Les critères d’escalade sont souvent la complexité du problème (transversalité des causes, nombre et localisation des intervenants, etc.) ou la criticité des impacts des actions correctives à mettre en œuvre (budgets & ressources).
Des rituels quotidiens, basés sur le management visuel, permettent de mettre en musique ce séquencement entre les différents niveaux. Cette approche permet ainsi d’impliquer tous les niveaux de l’organisation dans la résolution des problèmes et l’amélioration de la performance.

Organisation typique des rituels QRQC 
                       *UAP : Unité Autonome de Production

Des outils adaptés à chaque étape du processus de résolution de problèmes

Mais en plus de garantir une réaction rapide (Quick Response), le QRQC permet de résoudre les problèmes en profondeur (Quality Control). Ces deux étapes embarquent la plupart des outils Qualité classiques, très largement répandus dans le domaine industriel.

Processus et outils associés au QRQC

  • Quick Response : consiste à identifier le problème, le caractériser et mettre en place les actions de sécurisation (arrêt de ligne, tri des lots, etc.) afin de garantir la non propagation du défaut. Il est important de mentionner que l’étape de caractérisation du problème, assez lourde dans l’usage, est néanmoins capitale pour garantir le succès de la résolution.
  • Quality Control : permet d’avoir un raisonnement structuré et logique pour trouver les causes racines, passer des causes supposées aux causes réelles par une validation.
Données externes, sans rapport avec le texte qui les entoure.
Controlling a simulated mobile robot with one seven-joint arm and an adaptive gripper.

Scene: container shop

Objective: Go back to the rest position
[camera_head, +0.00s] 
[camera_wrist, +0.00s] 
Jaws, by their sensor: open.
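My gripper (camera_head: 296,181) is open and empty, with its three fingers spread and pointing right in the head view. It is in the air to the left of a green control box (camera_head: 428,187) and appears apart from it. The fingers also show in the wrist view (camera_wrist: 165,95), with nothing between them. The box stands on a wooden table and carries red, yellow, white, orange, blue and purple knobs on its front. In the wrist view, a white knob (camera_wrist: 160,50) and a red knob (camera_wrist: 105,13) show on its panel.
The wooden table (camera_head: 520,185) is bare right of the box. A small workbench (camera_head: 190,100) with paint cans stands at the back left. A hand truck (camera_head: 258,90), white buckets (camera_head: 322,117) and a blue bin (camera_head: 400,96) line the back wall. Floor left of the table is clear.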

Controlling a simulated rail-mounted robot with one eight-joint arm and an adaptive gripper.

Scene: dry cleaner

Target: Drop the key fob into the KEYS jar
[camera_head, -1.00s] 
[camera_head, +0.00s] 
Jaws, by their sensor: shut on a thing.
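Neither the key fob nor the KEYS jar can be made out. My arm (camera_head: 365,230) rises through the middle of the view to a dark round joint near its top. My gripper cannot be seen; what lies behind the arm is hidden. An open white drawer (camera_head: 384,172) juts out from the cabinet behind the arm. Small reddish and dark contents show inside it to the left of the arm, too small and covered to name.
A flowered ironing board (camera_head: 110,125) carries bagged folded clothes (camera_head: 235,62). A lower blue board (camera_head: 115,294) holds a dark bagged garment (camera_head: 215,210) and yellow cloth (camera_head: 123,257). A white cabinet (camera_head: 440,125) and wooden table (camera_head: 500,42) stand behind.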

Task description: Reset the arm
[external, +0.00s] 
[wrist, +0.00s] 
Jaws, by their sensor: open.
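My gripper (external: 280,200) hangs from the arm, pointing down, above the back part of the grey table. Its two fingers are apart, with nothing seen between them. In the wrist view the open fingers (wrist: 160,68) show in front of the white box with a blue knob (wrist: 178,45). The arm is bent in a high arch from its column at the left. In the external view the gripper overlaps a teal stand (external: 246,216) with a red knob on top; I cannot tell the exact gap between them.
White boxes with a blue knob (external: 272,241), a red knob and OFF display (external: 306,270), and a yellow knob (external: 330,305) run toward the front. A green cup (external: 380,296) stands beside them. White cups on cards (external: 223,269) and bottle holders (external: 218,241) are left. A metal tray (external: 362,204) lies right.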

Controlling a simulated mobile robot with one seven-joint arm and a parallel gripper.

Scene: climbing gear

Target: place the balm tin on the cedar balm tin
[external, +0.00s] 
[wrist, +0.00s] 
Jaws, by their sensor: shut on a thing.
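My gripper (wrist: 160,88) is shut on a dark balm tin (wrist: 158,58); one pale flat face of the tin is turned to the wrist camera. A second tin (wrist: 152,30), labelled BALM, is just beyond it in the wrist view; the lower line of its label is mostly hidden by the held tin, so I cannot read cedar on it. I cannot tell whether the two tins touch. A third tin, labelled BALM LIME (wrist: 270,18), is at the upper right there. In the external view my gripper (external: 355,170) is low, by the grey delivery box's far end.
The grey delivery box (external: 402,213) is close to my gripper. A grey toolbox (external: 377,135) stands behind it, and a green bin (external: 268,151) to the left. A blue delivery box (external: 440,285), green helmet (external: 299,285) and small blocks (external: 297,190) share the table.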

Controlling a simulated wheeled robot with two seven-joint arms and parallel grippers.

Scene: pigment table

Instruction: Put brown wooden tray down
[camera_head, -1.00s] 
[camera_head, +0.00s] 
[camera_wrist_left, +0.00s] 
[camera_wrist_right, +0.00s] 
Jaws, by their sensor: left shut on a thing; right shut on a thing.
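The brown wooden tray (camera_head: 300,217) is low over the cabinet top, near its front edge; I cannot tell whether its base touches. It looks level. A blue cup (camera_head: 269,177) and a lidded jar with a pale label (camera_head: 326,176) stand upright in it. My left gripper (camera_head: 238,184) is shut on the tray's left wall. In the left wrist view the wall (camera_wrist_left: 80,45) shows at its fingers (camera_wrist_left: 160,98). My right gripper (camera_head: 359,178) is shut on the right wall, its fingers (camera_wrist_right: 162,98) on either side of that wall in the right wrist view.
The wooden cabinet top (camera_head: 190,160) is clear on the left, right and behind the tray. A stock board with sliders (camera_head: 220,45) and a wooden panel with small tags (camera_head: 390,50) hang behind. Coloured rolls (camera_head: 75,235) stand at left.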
Dépendant des coûts engendrés par la mise en rebut d’une pièce, la reproduction du défaut peut être une étape de validation puissante.

Des résultats considérables ...

La démarche QRQC, par ses résultats considérables, a su se faire une place dans les systèmes de management des grands industriels.

  • Faurecia a par exemple divisé par deux le nombre de défauts constatés en lignes de production entre 2004 et 2005, chutant de 142 parties par millions (ppm) à 77 ppm.
  • Valeo a même atteint les 0 ppm au sein de certains de ses sites après quelques années d’application.
  • Safran, dont l’ensemble des usines a adopté la démarche depuis 2011, a constaté une évolution annuelle de +15% sur son taux de livraison à l’heure et une amélioration de +10% de la qualité des produits.

… mais de nombreux pièges à éviter !

  1. Ne pas sous-estimer les efforts nécessaires au déploiement

Déployer le QRQC n’est pas simplement adopter une nouvelle méthode, mais entamer une véritable démarche de transformation d’entreprise, qui nécessite d’importants investissements : définition des processus cibles, implémentation des organisations et des routines, formation des ressources…
Safran a dû former 200 coachs initiaux chargés de mettre en place la démarche dans les différents sites selon la méthode « Train the Trainer », et cela s’est prolongé sur plusieurs années.

  1. Maintenir la philosophie sur la durée

Une fois déployée, la mise en œuvre efficace du QRQC nécessite un engagement fort et continu au plus niveau hiérarchique de l’entreprise. Nombreux sont les directeurs d’usine qui appuient la démarche lors de son lancement, et qui refusent ensuite que leurs ressources opérationnelles y consacrent du temps, lors de pics d’activité par exemple.
L’absence de prise d’actions au plus haut niveau ainsi que le manque de rebouclage sur les problèmes remontés par les opérationnels est également un point d’attention majeur, puisqu’il peut mettre en danger l’adhésion des ressources en créant une sensation de frustration. Tout le monde doit être impliqué dans la démarche !

  1. Embarquer l’ensemble de l’écosystème industriel

Dans un environnement industriel très fragmenté, ne pas embarquer tout son écosystème serait une erreur coûteuse pour les industriels. A quoi bon s’atteler à chercher des leviers d’amélioration internes si la plupart des problèmes provient des fournisseurs ? Ainsi, intégrer son écosystème industriel dans la résolution de problèmes permet de sensiblement en accélérer le traitement, et de robustifier l’ensemble de la chaine de valeur.

  1. Passer le cap de l’approche « trop industrielle » et focaliser sur l’humain

Bien qu’imaginé initialement pour des environnements purement industriels, le QRQC est tout à fait applicable dans les environnements Office. Néanmoins, une sérieuse adaptation des principes ainsi qu’une agilité de mise en oeuvre doivent être assurés afin de tenir compte du manque de standardisation des tâches administratives.
La clé est donc de bien définir ce qu’est un problème, et donc les critères d’ouverture d’une boucle QRQC, afin de ne pas créer des usines à gaz et enfermer les collaborateurs dans une approche trop mécanique. In fine, le QRQC doit pouvoir soulager les collaborateurs et non les contraindre.

Plus qu’une méthode ou un outil, le QRQC est donc une véritable démarche de transformation, qui nécessite de nombreux investissements.
Mais lorsque son déploiement est correctement réalisé, le QRQC a montré des résultats considérables, ce qui en fait une arme de choix pour épauler les industriels dans l’amélioration de leur performance.